By: William Wagner Published 10:49 p.m. ET Feb. 6, 2019
This week the News reported on how the
Governor and the Michigan Civil Rights Commission added sexual
orientation and gender identity to the list of protected classes under
Michigan law. (“Michigan gay rights fight continues amid GOP
roadblock”, Jan. 28, 2019). The merits of the underlying policy aside,
both executive actions blatantly violate the separation of powers
provided for in the Michigan Constitution.
The Governor issued her decree via an “Executive Directive.” The Governor’s office website misleadingly declares her Executive Directives “similar to Executive Orders.” Nothing could be further for the truth.
The Michigan Constitution expressly provides for Executive Orders. An Executive Order holds the force of law unless disapproved by the legislature. The Governor instead issued an Executive Directive, creating an appearance of the force of law, while strategically avoiding legislative review by the branch of government closest to the people. For good governance to function under the rule of law, though, truth matters.
Here is the truth. No provision for Executive Directives exist in the Michigan Constitution. Executive Directives lack the force of law and, consistent with our constitution’s separation of powers, must not amend a state statute.
Michigan’s civil rights statute, passed by the Michigan legislature, prohibits discrimination based on race, sex and various other classifications. The Governor’s Directive adds sexual orientation and gender identity to the list. The Governor knows she holds no power to do so. Her executive action cites to, and relies upon a similar action recently taken by the Michigan Civil Rights Commission.
The Commission as well knows it lacks the power to change a Michigan statute. Nonetheless, the Commission continues to openly defy the rule of law by disobeying a 2018 ruling by the Attorney General holding the Commission’s action improper. And even if the Commission, as expected, colludes with the new left-leaning Attorney General to justify its abuse of power, it will only exacerbate the corruption of governance.
Both the Governor’s and the Commission’s executive actions undermine the constitutional lawmaking authority held by Michigan’s elected Legislature. Neither the Governor nor the Commission holds authority to provide special protection and remedies for a new classification of individuals, beyond the classifications already listed in the existing Michigan statute. Indeed, the Michigan Constitution expressly provides “[t]he legislative power of the State of Michigan is vested in a senate and a house of representatives.”
The Michigan Legislature considered and rejected legislation eleven times since 1999 to amend the statute to add gender identity and sexual orientation to the list of covered classifications. Here the legislature made its intent clear. Michigan’s Governor and the Commission must follow Michigan law. They hold the constitutional duty to enforce the laws passed by the legislature, not make up their own laws. The Governor, heading the executive branch, lacks any constitutional authority whatsoever to change a statute via Executive Directive. Likewise, the Commission lacks legislature authority to change a statute and is not politically accountable to the people.

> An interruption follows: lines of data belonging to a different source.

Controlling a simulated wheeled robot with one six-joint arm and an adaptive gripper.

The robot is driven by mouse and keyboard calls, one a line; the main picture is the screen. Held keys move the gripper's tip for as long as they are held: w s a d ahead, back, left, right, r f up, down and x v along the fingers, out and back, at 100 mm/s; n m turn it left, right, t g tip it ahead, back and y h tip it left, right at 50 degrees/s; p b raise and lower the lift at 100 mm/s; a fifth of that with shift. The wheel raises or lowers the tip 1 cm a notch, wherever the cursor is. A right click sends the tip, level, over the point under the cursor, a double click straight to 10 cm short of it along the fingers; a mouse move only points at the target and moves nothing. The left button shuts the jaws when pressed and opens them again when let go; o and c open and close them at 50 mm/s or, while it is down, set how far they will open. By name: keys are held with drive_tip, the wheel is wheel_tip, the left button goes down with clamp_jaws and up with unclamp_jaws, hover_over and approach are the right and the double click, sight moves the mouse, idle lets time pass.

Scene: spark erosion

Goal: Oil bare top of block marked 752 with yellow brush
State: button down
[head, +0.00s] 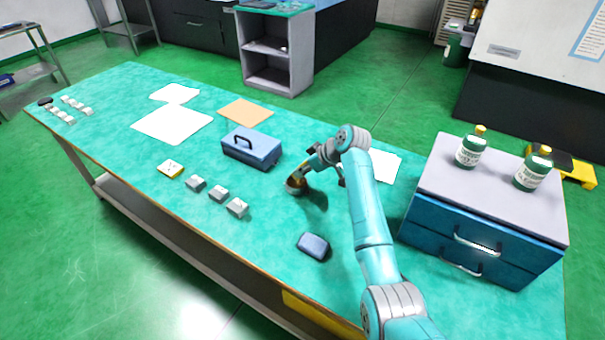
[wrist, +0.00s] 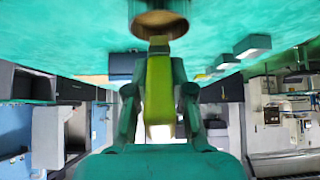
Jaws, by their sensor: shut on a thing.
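My gripper (head: 305,172) is shut on the yellow-green handle of a brush (wrist: 159,75); the fingers (wrist: 159,92) show either side of it in the wrist view. The brush's far end meets a round brown-topped pot (head: 295,187), also in the wrist view (wrist: 160,22); its bristles are hidden and I cannot tell how deep they sit. Three grey blocks (head: 196,183) (head: 218,194) (head: 237,207) stand in a row to the left of the pot, with a yellow-edged, white-topped piece (head: 170,169) at the row's far end. Their markings are too small to read.
A blue toolbox (head: 251,148) stands behind the pot, and a dark blue rounded box (head: 314,246) lies in front. A blue drawer unit (head: 480,240) with two green bottles (head: 471,150) (head: 533,170) is at right. White sheets (head: 172,124) lie flat. The table between pot and blocks is clear.

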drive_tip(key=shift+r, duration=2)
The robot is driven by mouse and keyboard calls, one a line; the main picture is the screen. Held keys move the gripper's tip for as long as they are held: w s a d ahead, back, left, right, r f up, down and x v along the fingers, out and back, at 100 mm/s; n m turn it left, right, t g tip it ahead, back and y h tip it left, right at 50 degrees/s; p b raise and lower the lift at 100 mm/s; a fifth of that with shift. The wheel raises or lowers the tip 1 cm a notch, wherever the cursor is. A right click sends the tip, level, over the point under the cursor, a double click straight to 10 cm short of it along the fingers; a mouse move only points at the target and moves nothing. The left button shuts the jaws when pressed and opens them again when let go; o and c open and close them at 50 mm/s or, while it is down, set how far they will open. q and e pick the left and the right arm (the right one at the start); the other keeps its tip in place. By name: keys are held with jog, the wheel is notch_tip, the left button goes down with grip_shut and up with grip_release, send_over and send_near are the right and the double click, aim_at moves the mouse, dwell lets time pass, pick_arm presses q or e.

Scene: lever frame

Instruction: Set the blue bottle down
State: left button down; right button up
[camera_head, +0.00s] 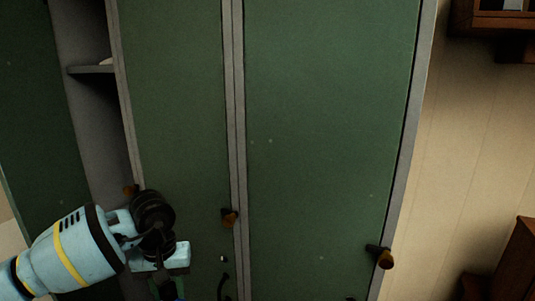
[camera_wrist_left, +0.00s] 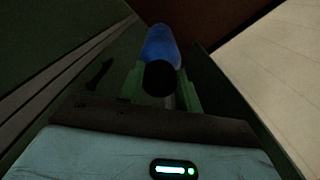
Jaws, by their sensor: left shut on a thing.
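The blue bottle (camera_wrist_left: 162,45) shows in the left wrist view, with its round black cap toward the camera. My left gripper (camera_wrist_left: 161,86) has its green fingers on both sides of the bottle and is shut on it. In the head view my left gripper (camera_head: 170,284) is at the lower left, in front of the green cabinet, near the bottom edge of the picture. The bottle is not clearly seen there. What lies beneath the bottle is hidden. My right gripper is in neither view.
A tall cabinet with green doors (camera_head: 325,140) fills most of the head view. A narrow opening at its left shows a grey shelf (camera_head: 90,69). Door knobs (camera_head: 381,257) stick out. Brown wooden furniture (camera_head: 520,265) stands at the lower right by a pale wall (camera_head: 460,150).

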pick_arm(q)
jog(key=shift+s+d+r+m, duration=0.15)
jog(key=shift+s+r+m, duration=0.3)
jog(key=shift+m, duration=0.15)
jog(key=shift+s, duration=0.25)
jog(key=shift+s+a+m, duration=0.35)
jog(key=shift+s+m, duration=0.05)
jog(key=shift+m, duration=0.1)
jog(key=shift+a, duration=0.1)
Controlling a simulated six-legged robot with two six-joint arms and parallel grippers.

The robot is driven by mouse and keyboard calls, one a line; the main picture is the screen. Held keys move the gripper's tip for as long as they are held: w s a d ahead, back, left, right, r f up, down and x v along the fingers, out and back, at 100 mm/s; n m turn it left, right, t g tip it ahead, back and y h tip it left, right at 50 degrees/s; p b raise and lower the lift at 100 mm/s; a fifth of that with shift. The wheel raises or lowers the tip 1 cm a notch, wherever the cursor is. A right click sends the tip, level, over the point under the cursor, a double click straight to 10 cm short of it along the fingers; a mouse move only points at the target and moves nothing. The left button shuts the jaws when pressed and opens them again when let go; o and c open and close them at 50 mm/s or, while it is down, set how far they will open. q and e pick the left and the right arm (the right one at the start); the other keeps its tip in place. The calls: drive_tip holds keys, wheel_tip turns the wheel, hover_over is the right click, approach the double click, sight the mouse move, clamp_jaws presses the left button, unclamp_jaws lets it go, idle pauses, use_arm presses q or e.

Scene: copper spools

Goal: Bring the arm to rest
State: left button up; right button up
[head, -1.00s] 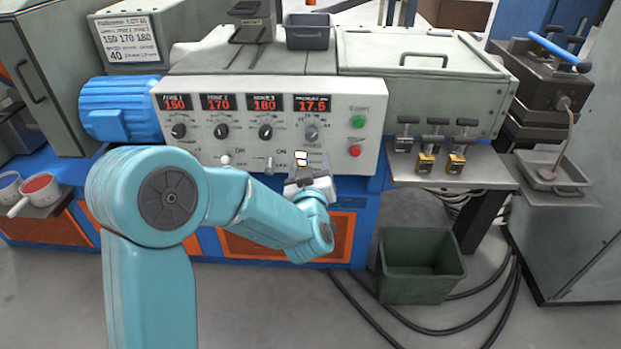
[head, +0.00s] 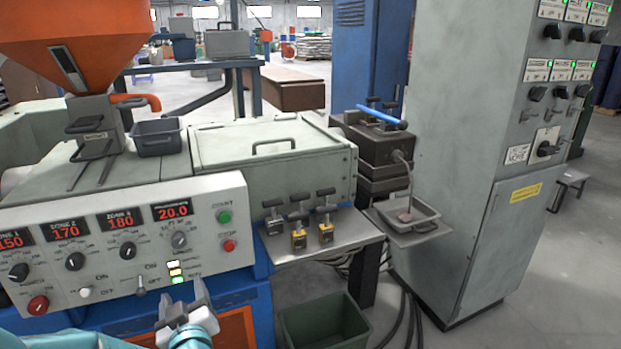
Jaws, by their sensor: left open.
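My left gripper (head: 182,300) is at the bottom of the head view, in front of the lower edge of the control panel (head: 215,195). Its two grey fingers stand apart and point up, with nothing seen between them. My teal left arm (head: 70,341) shows only as a strip along the bottom edge, so most of it is out of frame. My right gripper is not in view.
The panel has lit red displays, the rightmost reading 20.0. A shelf (head: 290,252) holds several T-handled tools. A green bin (head: 322,322) stands on the floor below. A tall grey cabinet (head: 475,130) rises at the right, with free floor beyond it.

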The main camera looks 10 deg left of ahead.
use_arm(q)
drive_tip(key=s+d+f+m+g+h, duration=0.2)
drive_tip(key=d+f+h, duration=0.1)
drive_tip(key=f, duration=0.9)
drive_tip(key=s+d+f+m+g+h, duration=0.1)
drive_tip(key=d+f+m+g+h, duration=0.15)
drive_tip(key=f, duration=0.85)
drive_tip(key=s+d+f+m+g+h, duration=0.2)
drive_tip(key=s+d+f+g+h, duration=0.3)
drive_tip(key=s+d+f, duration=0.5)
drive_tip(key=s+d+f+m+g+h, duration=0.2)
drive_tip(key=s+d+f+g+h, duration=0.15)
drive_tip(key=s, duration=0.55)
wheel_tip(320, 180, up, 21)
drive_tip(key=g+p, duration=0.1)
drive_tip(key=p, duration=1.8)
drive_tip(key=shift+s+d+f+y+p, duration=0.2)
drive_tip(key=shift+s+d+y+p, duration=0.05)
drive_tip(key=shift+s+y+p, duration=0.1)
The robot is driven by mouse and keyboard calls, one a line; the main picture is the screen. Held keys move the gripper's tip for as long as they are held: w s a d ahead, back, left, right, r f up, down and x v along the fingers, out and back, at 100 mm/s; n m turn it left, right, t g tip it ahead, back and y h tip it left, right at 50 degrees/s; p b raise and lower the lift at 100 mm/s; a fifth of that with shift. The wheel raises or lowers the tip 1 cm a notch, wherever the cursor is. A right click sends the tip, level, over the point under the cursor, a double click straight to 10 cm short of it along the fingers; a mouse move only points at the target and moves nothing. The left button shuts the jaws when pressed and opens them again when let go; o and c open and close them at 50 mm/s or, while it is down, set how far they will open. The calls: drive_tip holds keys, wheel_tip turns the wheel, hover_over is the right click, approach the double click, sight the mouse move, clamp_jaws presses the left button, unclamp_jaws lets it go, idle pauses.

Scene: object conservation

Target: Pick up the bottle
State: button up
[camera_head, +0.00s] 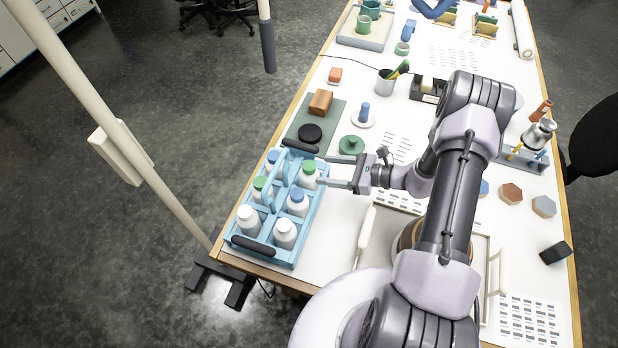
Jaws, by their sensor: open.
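Several white bottles stand upright in a light blue crate (318,226) at the near left of the table. A green-capped bottle (309,175) is at the crate's far right. A blue-capped bottle (297,203) is in the middle right, and a white-capped bottle (285,233) at the near right. The left row has another blue-capped bottle (273,160), a green-capped bottle (262,188) and a white-capped bottle (248,220). My gripper (322,171) is open, its two fingers pointing left at the far right green-capped bottle. I cannot tell whether they touch it.
The crate has a dark grip (300,145) at its far end and another (253,246) at its near end. A green mat (329,116) with a black disc lies behind it. A green lidded thing (352,145) sits just beyond my gripper.

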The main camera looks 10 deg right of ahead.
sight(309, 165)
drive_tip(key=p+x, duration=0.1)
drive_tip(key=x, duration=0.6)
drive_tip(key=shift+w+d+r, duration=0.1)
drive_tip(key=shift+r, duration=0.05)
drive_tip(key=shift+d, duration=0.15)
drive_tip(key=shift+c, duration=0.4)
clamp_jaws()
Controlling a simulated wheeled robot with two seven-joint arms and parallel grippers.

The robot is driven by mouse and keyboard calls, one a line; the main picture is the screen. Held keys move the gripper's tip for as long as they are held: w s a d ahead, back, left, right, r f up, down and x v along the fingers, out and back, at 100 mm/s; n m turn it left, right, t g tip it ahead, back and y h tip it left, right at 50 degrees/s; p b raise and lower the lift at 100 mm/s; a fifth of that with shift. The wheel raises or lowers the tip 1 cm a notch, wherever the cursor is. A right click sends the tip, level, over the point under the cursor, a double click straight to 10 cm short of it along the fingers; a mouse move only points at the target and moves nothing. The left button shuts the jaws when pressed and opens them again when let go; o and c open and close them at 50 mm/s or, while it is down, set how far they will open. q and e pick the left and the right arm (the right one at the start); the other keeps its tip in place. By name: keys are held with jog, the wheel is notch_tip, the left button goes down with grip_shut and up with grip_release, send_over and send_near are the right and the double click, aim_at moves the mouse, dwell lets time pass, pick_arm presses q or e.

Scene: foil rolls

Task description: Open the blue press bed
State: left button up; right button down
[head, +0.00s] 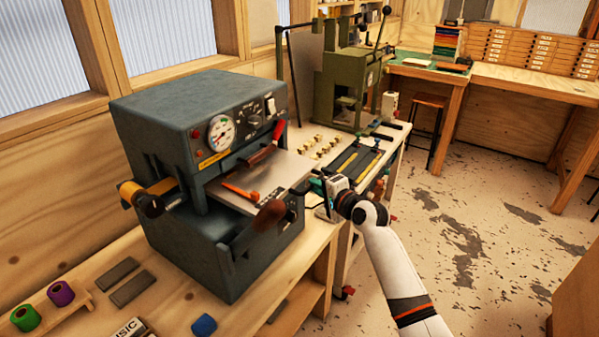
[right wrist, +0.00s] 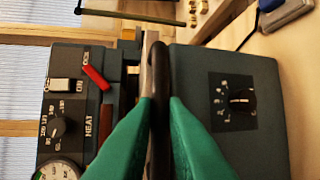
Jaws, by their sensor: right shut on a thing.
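The blue-grey press (head: 190,110) stands on the wooden bench, with a dial, knobs and a red lever on its upper body. Its flat metal bed (head: 285,168) sticks out from the slot between upper and lower body, with a small orange piece (head: 240,192) on it. My right gripper (head: 318,187) is at the bed's right side. In the right wrist view, its green fingers (right wrist: 161,105) are shut on a dark bar (right wrist: 161,65) along the bed's edge, likely its handle; the fingers hide part of it. My left gripper is out of view.
A brown wooden knob (head: 268,215) stands at the press front. A green roll (head: 25,318) and a purple roll (head: 61,293) sit at the bench's left. A blue block (head: 203,325) lies in front. A green hand press (head: 345,85) stands behind. The floor at right is clear.

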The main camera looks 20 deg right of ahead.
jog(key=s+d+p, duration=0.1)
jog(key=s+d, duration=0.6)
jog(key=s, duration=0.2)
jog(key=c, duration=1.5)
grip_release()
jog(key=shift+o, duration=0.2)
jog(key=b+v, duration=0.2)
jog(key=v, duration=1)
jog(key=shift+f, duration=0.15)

Under Michigan law neither an Executive Directive issued by the Governor, nor the action issued by the Commission is binding law. Neither can, therefore, make new classifications of discrimination unlawful in Michigan. Such executive action cannot therefore, legally bind officials and employers in our state. Nor can it provide legal remedies to alleged victims of discrimination.
Whatever your political position is on these important issues of our time, engaging in constitutional subterfuge and defying the rule of law is no way to accomplish it. At least not if you wish the policy enacted to be accepted as legitimate.
William Wagner is President and CEO of the Great Lakes Justice Center.